In a panel event at its New York offices on December 2nd, JWT highlighted the a series of trends that it projects will affect consumer culture in the coming year, from making beauty products from all-natural food items — JWT Creative Innovation Director Emma Chiu interviewed LOLI founder Tina Hedges — to embracing AI as part of an interactive toy for children.

One of the most immediate impacts for marketers, though, was the trend toward exploring branded content as a creative way in through the back door of ad blocking.

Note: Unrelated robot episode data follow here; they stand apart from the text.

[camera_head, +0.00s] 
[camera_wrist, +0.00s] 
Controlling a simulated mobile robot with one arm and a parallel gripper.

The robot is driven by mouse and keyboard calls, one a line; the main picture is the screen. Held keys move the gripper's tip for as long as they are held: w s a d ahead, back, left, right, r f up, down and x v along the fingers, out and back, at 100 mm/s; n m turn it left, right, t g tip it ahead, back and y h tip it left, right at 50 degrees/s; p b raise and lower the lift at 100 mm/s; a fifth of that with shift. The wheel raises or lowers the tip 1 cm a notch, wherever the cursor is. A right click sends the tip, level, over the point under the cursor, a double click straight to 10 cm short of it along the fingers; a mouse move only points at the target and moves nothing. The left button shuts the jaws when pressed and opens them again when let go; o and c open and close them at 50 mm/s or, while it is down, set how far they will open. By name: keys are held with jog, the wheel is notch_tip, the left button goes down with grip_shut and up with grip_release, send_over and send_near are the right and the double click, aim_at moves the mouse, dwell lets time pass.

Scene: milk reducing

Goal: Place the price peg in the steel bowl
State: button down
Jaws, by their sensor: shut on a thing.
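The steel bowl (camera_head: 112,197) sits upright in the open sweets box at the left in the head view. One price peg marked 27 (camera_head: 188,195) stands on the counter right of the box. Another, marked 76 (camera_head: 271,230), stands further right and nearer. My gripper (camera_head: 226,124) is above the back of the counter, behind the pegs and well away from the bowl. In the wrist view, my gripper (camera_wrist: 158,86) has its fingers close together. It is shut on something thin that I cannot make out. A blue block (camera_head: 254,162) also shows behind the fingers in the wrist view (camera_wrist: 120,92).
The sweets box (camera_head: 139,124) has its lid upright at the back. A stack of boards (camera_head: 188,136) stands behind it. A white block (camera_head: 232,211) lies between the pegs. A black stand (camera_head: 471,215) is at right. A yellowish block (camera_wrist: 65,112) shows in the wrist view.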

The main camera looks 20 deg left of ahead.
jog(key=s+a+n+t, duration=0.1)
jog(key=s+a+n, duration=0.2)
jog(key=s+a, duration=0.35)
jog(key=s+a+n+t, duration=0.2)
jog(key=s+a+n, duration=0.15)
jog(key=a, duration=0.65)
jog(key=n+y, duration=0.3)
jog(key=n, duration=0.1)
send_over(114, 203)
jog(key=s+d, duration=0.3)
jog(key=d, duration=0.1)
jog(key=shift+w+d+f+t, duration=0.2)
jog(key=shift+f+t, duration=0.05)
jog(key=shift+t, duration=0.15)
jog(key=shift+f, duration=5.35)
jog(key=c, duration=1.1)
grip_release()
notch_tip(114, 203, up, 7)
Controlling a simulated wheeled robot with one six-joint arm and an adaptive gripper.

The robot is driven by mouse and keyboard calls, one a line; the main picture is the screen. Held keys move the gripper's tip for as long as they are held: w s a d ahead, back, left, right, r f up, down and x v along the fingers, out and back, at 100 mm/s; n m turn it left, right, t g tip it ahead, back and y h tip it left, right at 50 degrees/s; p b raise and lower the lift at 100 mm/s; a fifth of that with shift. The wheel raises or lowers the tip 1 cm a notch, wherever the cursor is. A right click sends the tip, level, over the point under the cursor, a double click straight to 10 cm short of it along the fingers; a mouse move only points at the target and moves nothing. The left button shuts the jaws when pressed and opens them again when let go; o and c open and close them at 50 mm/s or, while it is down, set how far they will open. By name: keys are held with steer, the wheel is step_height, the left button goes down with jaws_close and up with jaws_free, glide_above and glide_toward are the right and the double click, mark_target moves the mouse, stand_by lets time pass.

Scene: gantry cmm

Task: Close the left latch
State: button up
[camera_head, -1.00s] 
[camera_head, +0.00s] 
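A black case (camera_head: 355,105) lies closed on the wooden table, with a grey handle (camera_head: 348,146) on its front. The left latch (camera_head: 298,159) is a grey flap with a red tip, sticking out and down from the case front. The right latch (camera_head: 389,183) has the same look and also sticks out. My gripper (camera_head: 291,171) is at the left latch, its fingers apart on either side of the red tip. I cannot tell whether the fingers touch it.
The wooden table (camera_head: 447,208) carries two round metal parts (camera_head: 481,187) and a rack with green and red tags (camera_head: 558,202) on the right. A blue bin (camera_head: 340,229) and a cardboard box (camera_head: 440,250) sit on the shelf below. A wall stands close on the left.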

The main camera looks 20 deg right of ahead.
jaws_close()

“With the latest version of Apple’s iOS mobile operating system including support for ad blocking software, the future of conventional display advertising on mobile phones seems to be in doubt,” JWT states. In fact, BI Intelligence estimates spending on native ads will reach $7.9 billion in 2015, and grow to $21 billion by 2018. “Are we nearing a time when native advertising becomes the new norm, on mobile and elsewhere? Increasingly, this looks to be the case. [Even] The New York Times is expanding its native content shop, T Brand Studio, “into an agency in its own right,” according to an October 2015 company memo.

In other words, the time to explore native is now. The formats have already soared in popularity on Millennial and Gen-Z favorite platforms Instagram and Tumblr – where any overtly ad-like content is seen as a distraction from the app’s social purpose — and JWT stressed the need to think bigger, expanding its use in more creative ways to other sites.

Of course, branded content is nothing new; sponsored articles, even dating back to print, have existed for decades. JWT’s proposed challenge to marketers here is to experiment; by integrating seamlessly blended native ads with, potentially, location-based targeting could help retailers blend the traditional advertorial quality of native with the direct-response quality of targeted mobile banners.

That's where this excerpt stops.